> _SHORT TASK_
Below are several entries. Transcribe exactly those lines that fall from the one with "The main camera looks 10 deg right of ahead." through the one with "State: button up", end lines included.

(Records of robot episodes)

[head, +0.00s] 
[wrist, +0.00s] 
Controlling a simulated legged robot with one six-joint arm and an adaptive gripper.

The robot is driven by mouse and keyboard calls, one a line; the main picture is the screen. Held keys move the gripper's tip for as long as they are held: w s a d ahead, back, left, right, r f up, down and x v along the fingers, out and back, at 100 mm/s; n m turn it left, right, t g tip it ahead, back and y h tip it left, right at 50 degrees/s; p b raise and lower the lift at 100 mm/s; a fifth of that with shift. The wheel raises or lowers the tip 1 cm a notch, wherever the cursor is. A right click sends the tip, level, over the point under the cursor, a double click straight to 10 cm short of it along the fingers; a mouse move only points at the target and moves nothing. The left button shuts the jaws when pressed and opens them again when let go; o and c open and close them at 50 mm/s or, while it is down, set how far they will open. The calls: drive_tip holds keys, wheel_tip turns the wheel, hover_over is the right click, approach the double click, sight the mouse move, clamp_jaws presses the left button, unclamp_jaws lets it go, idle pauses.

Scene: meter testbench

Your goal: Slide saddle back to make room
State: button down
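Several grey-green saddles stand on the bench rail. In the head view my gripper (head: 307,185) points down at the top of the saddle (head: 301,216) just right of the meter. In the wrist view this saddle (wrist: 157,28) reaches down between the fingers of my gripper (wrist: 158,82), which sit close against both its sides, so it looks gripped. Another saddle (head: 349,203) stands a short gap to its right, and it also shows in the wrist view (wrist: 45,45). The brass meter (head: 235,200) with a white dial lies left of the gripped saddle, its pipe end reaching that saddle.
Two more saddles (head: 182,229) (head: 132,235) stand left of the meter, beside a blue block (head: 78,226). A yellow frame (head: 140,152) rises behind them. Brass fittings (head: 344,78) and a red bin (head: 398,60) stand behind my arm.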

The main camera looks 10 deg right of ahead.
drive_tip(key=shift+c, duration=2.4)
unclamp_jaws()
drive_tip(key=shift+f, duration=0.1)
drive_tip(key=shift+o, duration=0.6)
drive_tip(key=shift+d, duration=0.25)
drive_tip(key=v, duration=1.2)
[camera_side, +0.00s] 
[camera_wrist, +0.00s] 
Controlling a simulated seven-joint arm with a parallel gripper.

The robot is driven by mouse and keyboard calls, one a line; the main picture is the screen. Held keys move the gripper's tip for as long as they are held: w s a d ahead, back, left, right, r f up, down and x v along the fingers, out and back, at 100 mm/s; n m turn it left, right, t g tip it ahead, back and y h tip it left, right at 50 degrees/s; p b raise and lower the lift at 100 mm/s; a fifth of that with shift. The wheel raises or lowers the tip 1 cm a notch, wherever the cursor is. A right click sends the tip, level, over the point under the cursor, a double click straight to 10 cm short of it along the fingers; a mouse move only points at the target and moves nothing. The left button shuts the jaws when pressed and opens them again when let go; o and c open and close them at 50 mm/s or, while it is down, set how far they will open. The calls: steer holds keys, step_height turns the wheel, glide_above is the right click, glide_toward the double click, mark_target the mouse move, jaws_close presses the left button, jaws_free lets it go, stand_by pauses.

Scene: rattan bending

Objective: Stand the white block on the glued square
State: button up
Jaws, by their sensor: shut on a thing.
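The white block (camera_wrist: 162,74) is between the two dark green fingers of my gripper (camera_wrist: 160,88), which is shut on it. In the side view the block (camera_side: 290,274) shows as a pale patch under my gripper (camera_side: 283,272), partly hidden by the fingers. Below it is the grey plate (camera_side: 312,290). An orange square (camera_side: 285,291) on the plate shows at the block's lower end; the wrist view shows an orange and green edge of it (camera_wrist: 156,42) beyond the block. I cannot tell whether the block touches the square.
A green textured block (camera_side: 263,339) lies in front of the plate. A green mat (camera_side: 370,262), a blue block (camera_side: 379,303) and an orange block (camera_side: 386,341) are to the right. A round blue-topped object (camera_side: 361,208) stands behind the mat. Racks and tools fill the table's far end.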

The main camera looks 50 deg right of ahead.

> _COMPLETED TASK_
The main camera looks 10 deg right of ahead.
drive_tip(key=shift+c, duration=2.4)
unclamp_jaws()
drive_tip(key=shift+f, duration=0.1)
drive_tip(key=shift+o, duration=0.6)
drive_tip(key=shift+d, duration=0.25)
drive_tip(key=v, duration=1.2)
[camera_side, +0.00s] 
[camera_wrist, +0.00s] 
Controlling a simulated seven-joint arm with a parallel gripper.

The robot is driven by mouse and keyboard calls, one a line; the main picture is the screen. Held keys move the gripper's tip for as long as they are held: w s a d ahead, back, left, right, r f up, down and x v along the fingers, out and back, at 100 mm/s; n m turn it left, right, t g tip it ahead, back and y h tip it left, right at 50 degrees/s; p b raise and lower the lift at 100 mm/s; a fifth of that with shift. The wheel raises or lowers the tip 1 cm a notch, wherever the cursor is. A right click sends the tip, level, over the point under the cursor, a double click straight to 10 cm short of it along the fingers; a mouse move only points at the target and moves nothing. The left button shuts the jaws when pressed and opens them again when let go; o and c open and close them at 50 mm/s or, while it is down, set how far they will open. The calls: steer holds keys, step_height turns the wheel, glide_above is the right click, glide_toward the double click, mark_target the mouse move, jaws_close presses the left button, jaws_free lets it go, stand_by pauses.

Scene: rattan bending

Objective: Stand the white block on the glued square
State: button up

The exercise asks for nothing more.